• **DIRECTIONS**
In the records below, find the line that contains "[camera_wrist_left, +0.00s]" and the line that contains "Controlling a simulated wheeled"; write out exactly those two lines and everything between them, without the pictures.

---------- STORED RECORDS ----------

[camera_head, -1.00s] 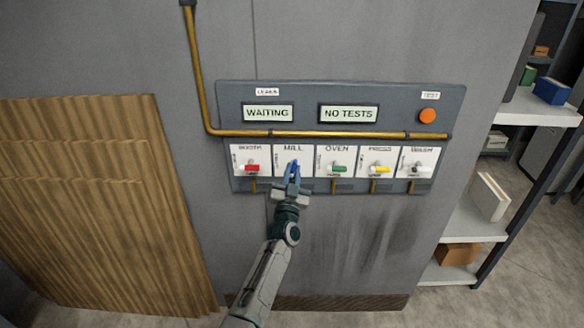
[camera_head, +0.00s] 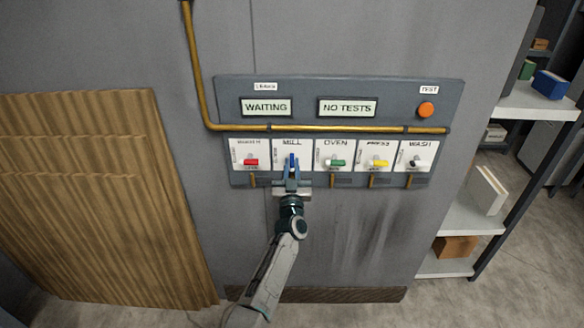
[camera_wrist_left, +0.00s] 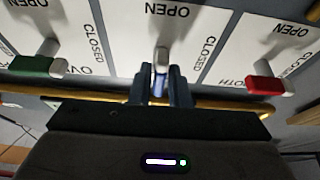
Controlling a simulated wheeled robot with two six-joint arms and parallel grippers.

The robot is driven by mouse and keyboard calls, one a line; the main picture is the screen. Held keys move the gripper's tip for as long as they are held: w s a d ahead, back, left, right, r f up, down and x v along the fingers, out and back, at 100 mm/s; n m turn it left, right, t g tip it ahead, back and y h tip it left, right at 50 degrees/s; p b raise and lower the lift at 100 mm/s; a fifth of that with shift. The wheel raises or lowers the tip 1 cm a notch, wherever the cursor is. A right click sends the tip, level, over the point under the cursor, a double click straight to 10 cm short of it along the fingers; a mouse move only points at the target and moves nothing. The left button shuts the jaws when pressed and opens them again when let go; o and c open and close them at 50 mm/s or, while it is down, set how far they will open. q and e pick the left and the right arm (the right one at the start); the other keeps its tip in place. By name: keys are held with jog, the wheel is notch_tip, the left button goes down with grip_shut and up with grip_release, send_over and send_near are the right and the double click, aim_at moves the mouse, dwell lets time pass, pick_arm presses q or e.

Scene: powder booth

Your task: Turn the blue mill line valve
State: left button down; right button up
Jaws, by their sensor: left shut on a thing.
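The mill valve's blue handle (camera_head: 291,160) is under the MILL label on the wall panel, second from the left. It stands about upright in the head view, with a pale end showing in the left wrist view (camera_wrist_left: 161,56). My left gripper (camera_head: 291,178) reaches up from below and is shut on the blue handle. The wrist view shows its two dark fingers (camera_wrist_left: 161,88) on either side of the blue part. They hide part of the handle. The plate behind carries OPEN and CLOSED markings. My right gripper is not in view.
The red valve (camera_head: 251,162) is to the left and the green valve (camera_head: 337,163) to the right, both close by. Yellow (camera_head: 376,163) and black (camera_head: 414,164) valves follow. A yellow pipe (camera_head: 300,129) crosses above. Screens read WAITING and NO TESTS. Shelves (camera_head: 535,105) stand right.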

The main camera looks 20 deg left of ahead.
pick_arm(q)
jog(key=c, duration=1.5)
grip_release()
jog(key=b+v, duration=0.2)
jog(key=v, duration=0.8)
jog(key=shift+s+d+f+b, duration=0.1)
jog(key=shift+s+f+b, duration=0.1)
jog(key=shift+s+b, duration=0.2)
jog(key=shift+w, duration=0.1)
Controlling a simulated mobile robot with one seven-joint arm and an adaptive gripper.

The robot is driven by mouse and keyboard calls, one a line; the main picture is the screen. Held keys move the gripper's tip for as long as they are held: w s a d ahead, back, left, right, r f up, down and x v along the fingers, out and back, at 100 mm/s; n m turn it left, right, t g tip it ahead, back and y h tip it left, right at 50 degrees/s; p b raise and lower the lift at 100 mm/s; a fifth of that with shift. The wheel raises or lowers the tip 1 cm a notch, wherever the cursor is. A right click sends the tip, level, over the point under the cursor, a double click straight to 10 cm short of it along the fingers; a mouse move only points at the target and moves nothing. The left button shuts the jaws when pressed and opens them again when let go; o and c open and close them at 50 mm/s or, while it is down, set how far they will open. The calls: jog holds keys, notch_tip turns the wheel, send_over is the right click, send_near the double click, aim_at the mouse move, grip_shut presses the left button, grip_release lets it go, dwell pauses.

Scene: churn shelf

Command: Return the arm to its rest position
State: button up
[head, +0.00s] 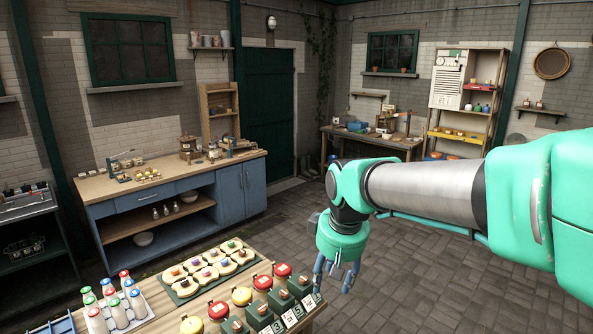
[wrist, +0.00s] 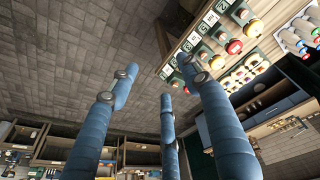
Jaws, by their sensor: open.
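My arm reaches in from the right in the head view, and my gripper (head: 335,277) hangs from its end, fingers pointing down. The gripper is beside the right end of the near wooden table, above the floor. Its blue fingers also show in the wrist view (wrist: 155,85). They are spread apart with nothing between them.
A blue cabinet (head: 232,193) stands behind. The paved floor (head: 410,285) right of the table is clear.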

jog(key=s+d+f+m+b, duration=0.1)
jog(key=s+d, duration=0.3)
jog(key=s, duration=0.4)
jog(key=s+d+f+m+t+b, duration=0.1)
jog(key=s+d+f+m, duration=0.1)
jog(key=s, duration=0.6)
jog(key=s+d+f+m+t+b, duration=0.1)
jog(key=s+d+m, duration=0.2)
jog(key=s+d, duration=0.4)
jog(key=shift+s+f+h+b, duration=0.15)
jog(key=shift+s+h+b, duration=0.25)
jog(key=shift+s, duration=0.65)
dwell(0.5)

----------

• **RESPONSE TO THIS TASK**
[camera_wrist_left, +0.00s] 
Controlling a simulated wheeled robot with two six-joint arms and parallel grippers.

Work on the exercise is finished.